Records excerpted from a collection:
============================================================

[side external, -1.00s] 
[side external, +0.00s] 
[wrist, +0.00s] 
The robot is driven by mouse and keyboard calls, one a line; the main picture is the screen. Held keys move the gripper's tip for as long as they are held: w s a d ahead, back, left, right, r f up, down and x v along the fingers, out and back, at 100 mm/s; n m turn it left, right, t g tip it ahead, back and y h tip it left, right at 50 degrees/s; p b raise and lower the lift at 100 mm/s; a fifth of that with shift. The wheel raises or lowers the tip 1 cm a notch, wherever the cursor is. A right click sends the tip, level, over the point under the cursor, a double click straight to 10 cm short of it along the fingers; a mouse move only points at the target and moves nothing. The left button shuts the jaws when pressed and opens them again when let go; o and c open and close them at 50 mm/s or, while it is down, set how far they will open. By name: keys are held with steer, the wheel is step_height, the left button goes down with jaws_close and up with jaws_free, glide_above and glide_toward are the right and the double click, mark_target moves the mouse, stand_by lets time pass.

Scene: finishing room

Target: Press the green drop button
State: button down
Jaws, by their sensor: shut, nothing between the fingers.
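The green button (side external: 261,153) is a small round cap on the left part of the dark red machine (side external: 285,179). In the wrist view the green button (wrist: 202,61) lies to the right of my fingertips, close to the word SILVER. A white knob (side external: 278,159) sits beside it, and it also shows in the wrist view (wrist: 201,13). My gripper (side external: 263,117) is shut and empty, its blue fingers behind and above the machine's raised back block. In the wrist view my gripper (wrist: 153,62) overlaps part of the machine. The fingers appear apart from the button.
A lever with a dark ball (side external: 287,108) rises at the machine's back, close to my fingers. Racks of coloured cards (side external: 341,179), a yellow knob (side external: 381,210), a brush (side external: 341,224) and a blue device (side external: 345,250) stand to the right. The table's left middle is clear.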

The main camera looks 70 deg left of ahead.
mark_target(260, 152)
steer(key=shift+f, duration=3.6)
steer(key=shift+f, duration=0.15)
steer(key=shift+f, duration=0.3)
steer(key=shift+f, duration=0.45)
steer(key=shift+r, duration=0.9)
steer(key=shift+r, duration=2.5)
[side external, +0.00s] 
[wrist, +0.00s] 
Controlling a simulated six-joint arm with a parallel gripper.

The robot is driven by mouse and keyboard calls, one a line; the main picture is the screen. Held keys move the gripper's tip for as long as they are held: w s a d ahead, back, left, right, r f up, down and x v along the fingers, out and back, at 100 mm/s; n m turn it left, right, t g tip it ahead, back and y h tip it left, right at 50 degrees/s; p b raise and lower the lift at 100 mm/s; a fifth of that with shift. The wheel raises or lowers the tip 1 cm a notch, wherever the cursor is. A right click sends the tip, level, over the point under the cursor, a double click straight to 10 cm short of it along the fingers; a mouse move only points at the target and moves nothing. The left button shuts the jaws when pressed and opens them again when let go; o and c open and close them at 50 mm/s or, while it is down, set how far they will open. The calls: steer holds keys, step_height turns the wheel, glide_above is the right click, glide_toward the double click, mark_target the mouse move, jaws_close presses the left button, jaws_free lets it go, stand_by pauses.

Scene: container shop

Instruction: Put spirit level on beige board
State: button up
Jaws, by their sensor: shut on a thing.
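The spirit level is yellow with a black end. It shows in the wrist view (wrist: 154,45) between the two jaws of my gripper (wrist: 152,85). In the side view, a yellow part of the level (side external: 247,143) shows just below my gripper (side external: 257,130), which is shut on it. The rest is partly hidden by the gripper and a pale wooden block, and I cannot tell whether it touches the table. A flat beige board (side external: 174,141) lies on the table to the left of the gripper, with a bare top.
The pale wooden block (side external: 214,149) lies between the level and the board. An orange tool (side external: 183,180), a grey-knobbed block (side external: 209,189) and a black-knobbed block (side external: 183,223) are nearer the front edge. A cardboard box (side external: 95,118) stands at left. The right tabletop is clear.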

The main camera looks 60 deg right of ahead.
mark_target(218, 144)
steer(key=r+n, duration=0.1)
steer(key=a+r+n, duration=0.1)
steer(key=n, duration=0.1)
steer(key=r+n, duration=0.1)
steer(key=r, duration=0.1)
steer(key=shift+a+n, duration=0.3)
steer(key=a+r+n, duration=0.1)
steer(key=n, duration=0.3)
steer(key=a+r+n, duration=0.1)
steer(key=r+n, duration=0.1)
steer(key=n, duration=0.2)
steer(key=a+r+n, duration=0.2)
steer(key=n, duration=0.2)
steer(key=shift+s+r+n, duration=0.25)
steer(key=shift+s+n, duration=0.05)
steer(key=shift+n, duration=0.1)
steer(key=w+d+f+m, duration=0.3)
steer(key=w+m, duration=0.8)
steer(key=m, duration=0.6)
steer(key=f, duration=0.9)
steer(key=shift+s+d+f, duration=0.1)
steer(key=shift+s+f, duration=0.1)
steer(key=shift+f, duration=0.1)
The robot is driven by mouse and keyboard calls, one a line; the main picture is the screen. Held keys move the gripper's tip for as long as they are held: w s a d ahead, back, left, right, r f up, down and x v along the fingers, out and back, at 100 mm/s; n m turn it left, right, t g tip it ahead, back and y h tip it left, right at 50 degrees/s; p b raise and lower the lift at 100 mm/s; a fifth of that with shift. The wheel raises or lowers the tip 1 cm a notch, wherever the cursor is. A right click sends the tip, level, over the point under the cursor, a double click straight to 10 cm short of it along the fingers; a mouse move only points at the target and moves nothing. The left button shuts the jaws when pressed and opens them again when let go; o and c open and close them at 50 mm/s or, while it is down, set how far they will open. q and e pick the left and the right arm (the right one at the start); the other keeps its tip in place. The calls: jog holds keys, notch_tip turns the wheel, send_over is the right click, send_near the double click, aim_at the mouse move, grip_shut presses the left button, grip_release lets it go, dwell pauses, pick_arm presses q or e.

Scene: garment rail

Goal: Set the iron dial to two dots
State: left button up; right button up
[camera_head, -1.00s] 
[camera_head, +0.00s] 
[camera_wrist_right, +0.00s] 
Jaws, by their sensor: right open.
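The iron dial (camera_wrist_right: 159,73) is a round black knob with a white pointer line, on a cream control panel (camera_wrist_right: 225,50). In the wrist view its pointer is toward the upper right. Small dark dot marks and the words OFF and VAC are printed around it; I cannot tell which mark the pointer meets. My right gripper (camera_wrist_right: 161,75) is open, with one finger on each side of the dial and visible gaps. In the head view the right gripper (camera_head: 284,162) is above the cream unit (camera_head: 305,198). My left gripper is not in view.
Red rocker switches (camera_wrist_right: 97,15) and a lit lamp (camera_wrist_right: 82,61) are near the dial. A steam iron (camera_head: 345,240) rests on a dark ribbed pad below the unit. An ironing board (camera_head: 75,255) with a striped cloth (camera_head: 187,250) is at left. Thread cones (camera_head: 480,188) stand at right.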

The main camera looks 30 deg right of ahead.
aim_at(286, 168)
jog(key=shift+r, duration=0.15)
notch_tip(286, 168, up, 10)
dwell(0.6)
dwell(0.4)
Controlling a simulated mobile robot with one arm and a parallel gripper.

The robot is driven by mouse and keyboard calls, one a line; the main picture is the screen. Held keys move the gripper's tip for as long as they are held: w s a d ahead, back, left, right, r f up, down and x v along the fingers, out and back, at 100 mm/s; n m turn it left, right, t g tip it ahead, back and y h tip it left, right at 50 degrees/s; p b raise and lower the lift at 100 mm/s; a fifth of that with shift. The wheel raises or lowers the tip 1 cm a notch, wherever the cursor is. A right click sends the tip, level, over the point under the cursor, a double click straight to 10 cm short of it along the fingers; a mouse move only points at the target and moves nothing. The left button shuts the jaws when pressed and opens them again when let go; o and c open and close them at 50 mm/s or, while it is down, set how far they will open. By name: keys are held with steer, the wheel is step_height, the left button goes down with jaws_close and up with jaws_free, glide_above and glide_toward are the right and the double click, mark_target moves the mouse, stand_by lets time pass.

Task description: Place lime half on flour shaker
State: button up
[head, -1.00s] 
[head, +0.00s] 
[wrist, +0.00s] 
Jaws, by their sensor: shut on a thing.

============================================================

What the task requires
How many lines in these entries hold the string "State"? Answer with the number alone.

Solution for this exercise
4